Opinião

A limpeza de Luanda

Luciano Rocha

Jornalista

O estado progressivo de imundice pública em Luanda é tão grave para a saúde pública que deve merecer a atenção de especialistas de vários sectores, o que não dispensa acções imediatas de limpeza, com meios apropriados.

15/02/2021  Última atualização 10H20
A opinião foi manifestada, sexta-feira, neste mesmo espaço, no qual se alertava, igualmente, para a inconsequência do recurso a "brigadas de voluntários”, por o assunto ser demasiado sério, muito mais do que alguns pensam, para ser encarado com ligeireza do amadorismo.

Na altura em que  escrevíamos, o Governo Provincial não tinha anunciado, para hoje, a "operação de limpeza” com a participação de moradores das várias zonas de Luanda.

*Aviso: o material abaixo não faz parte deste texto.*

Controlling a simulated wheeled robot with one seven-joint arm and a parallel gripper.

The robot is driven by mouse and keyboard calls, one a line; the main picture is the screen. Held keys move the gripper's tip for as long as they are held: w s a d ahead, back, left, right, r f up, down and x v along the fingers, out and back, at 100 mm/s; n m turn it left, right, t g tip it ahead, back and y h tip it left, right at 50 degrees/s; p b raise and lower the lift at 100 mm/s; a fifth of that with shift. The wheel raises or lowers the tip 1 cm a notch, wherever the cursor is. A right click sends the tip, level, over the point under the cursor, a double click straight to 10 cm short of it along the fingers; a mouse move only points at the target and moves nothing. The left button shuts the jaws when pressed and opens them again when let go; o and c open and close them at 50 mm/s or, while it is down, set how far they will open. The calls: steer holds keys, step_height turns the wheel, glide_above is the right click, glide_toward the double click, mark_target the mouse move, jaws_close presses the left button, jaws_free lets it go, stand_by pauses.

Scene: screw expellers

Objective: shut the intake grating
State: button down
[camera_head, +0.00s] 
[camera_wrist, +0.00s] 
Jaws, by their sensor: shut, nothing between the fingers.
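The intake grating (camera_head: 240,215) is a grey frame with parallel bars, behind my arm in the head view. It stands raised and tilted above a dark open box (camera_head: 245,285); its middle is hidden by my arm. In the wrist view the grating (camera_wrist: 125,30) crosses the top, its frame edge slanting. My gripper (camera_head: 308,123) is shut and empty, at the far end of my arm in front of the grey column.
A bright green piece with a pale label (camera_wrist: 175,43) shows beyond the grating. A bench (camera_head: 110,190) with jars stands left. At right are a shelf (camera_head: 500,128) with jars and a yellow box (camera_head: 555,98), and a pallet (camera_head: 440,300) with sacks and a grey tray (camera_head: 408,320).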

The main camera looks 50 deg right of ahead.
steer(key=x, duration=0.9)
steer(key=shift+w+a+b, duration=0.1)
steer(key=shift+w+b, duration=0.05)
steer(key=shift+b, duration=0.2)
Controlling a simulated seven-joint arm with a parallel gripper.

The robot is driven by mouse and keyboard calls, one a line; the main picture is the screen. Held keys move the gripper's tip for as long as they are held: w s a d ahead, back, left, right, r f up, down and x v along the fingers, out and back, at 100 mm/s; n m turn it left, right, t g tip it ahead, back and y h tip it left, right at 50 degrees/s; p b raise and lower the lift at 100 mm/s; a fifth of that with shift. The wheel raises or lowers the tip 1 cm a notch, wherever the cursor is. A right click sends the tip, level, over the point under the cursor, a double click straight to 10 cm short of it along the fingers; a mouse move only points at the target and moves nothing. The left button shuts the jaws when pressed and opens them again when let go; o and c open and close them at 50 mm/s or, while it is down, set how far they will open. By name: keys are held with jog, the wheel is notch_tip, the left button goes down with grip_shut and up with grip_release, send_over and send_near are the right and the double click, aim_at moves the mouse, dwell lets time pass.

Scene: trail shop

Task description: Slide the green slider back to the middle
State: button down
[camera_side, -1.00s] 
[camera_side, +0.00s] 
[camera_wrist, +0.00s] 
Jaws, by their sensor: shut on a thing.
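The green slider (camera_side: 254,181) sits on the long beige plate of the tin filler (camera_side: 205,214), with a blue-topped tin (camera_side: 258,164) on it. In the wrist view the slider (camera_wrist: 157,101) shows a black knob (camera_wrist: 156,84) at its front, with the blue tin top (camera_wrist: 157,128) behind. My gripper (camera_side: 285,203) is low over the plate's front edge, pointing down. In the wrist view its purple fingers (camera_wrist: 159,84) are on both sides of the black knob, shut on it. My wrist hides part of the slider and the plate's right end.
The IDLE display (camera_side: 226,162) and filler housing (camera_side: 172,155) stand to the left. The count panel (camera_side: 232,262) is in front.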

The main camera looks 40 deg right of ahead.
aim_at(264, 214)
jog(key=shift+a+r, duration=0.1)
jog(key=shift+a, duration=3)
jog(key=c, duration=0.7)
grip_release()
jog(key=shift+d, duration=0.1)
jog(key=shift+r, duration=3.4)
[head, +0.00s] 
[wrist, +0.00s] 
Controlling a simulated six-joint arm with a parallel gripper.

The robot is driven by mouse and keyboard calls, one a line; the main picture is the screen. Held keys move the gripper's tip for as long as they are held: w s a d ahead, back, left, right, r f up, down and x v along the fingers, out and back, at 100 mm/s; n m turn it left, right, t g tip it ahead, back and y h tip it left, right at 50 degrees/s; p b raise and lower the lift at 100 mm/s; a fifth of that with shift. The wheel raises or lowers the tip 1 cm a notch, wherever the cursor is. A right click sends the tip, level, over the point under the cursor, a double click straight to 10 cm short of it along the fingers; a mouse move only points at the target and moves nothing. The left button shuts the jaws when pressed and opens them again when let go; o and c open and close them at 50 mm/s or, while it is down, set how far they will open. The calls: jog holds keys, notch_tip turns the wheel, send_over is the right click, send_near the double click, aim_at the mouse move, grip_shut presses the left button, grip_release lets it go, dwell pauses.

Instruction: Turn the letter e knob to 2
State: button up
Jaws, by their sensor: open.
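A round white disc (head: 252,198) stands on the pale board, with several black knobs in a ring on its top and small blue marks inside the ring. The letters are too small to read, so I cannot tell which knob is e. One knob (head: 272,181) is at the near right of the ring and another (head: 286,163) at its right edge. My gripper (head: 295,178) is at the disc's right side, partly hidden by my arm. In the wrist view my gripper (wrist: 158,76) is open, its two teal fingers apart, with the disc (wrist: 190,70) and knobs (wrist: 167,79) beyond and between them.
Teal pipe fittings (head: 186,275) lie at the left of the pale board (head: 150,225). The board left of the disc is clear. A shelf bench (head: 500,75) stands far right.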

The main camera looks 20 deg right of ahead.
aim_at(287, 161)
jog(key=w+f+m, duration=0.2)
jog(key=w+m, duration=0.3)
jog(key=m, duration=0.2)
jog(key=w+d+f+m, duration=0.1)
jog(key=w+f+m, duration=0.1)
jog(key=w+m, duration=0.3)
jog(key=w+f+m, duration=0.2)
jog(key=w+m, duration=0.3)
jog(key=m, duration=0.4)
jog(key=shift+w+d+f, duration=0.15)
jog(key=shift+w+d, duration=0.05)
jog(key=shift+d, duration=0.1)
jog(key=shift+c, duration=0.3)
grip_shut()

Infelizmente, concretizou-se o receio de ver anunciadas, em pleno século XXI, iniciativas em voga nos anos de 1970, quando Luanda e os tempos eram outros. Muitos de nós, viveram, então, momentos irrepetíveis das nossa vidas, de fulgor revolucionário soprado por ventos de exemplos internos e externos. Era a liberdade, na autêntica acepção da palavra,  que não tardou a esmorecer esfrangalhada por conceitos, sobre os quais não éramos ouvidos.

Uns quantos faziam-no por todos, com base em modelos decalcados de outras bandas. Ainda não tínhamos Bandeira, nem Hino e já  nos eram impostos organismos e processos, contra os quais se tinham lutado. Tudo, em nome do "bem nacional”. Assim, num ápice, surgiu a polícia política. Um clima de suspeição, vivido no tempo da ocupação, ressurgiu. Com todos a desconfiar de todos. Nos empregos, bairros, bares, em casa. Com prisões por vinganças de toda a ordem, apropriação de bens e tudo o mais que mentes perversas concebem. Mais tarde, os "sábados vermelhos”, com resultados que se sabem.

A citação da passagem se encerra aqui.